Exercise goal.
Lines from the one containing "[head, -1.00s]" through the last line of the data are to be repeated word for word, both ends included.
○ ○ ○ ○
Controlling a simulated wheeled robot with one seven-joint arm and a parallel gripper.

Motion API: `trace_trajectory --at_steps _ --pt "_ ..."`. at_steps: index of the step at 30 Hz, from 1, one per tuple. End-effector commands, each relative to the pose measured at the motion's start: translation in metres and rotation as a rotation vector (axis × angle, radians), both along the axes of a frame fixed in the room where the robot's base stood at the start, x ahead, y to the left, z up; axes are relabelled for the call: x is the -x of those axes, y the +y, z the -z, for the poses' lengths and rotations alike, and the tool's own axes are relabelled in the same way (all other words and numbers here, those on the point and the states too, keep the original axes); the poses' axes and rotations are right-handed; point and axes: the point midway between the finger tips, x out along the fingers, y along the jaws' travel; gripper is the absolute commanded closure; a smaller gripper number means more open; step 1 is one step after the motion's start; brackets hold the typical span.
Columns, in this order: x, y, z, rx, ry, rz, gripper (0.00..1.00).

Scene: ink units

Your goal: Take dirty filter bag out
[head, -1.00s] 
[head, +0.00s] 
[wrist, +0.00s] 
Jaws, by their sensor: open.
○ ○ ○ ○
Task output.
[head, -1.00s] 
[head, +0.00s] 
[wrist, +0.00s] 
Jaws, by their sensor: open.

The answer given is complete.